(WRITTEN TASK): Quote the listing below in its entirety, omitting every image.

(SUPPLIED DATA):
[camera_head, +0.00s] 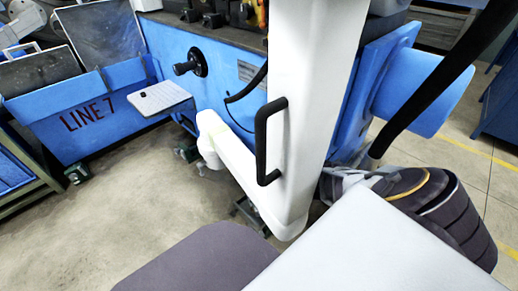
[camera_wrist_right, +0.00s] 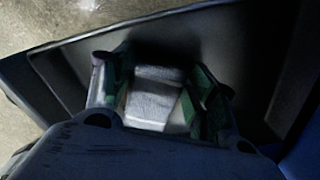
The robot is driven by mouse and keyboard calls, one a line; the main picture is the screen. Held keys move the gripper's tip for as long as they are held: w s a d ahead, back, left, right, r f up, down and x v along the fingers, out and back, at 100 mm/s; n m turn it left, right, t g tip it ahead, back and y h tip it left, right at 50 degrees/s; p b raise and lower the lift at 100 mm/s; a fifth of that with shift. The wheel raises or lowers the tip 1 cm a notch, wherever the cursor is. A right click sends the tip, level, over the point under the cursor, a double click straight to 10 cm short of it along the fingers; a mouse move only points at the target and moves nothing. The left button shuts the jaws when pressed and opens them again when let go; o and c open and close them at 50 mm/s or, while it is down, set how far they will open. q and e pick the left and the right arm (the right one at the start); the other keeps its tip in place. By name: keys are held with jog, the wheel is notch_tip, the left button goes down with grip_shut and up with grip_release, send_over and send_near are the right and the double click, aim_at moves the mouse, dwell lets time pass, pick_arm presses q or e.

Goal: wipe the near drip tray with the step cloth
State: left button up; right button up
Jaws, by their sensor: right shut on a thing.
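In the right wrist view my right gripper (camera_wrist_right: 158,98) has green-lined fingers, shut on a pale grey folded piece, which looks like the step cloth (camera_wrist_right: 155,88). The cloth is over a dark, shallow surface with a rim, which looks like the drip tray (camera_wrist_right: 66,75). Shadow hides whether the cloth touches it. Neither my right gripper, the cloth nor this tray can be made out in the head view. My left gripper is in neither view.
A blue machine marked LINE 7 (camera_head: 95,122) stands at the left and back, with a small white shelf (camera_head: 160,97) sticking out. A large white column (camera_head: 310,110) with a black handle (camera_head: 262,140) blocks the middle. Concrete floor (camera_head: 130,200) is open at lower left.

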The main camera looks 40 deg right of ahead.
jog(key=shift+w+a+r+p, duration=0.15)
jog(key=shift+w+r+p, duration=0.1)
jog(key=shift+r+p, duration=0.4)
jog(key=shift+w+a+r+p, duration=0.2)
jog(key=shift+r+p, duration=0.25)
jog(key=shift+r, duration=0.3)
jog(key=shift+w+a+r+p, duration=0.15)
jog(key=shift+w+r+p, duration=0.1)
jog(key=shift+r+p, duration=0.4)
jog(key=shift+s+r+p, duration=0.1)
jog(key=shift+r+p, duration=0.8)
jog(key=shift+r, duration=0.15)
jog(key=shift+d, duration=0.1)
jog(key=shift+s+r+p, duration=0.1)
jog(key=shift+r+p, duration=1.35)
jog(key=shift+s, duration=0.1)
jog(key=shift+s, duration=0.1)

(TASK RESPONSE):
[camera_head, +0.00s] 
[camera_wrist_right, +0.00s] 
The robot is driven by mouse and keyboard calls, one a line; the main picture is the screen. Held keys move the gripper's tip for as long as they are held: w s a d ahead, back, left, right, r f up, down and x v along the fingers, out and back, at 100 mm/s; n m turn it left, right, t g tip it ahead, back and y h tip it left, right at 50 degrees/s; p b raise and lower the lift at 100 mm/s; a fifth of that with shift. The wheel raises or lowers the tip 1 cm a notch, wherever the cursor is. A right click sends the tip, level, over the point under the cursor, a double click straight to 10 cm short of it along the fingers; a mouse move only points at the target and moves nothing. The left button shuts the jaws when pressed and opens them again when let go; o and c open and close them at 50 mm/s or, while it is down, set how far they will open. q and e pick the left and the right arm (the right one at the start); the other keeps its tip in place. By name: keys are held with jog, the wheel is notch_tip, the left button goes down with grip_shut and up with grip_release, send_over and send_near are the right and the double click, aim_at moves the mouse, dwell lets time pass, pick_arm presses q or e.

Goal: wipe the near drip tray with the step cloth
State: left button up; right button up
Jaws, by their sensor: right shut on a thing.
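In the right wrist view my right gripper (camera_wrist_right: 158,98) has green-lined fingers, shut on a pale grey folded piece, which looks like the step cloth (camera_wrist_right: 155,88). The cloth is over a dark, shallow surface with a rim, which looks like the drip tray (camera_wrist_right: 66,75). Shadow hides whether the cloth touches it. Neither my right gripper, the cloth nor this tray can be made out in the head view. My left gripper is in neither view.
A blue machine marked LINE 7 (camera_head: 95,122) stands at the left and back, with a small white shelf (camera_head: 160,97) sticking out. A large white column (camera_head: 310,110) with a black handle (camera_head: 262,140) blocks the middle. Concrete floor (camera_head: 130,200) is open at lower left.

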The main camera looks 40 deg right of ahead.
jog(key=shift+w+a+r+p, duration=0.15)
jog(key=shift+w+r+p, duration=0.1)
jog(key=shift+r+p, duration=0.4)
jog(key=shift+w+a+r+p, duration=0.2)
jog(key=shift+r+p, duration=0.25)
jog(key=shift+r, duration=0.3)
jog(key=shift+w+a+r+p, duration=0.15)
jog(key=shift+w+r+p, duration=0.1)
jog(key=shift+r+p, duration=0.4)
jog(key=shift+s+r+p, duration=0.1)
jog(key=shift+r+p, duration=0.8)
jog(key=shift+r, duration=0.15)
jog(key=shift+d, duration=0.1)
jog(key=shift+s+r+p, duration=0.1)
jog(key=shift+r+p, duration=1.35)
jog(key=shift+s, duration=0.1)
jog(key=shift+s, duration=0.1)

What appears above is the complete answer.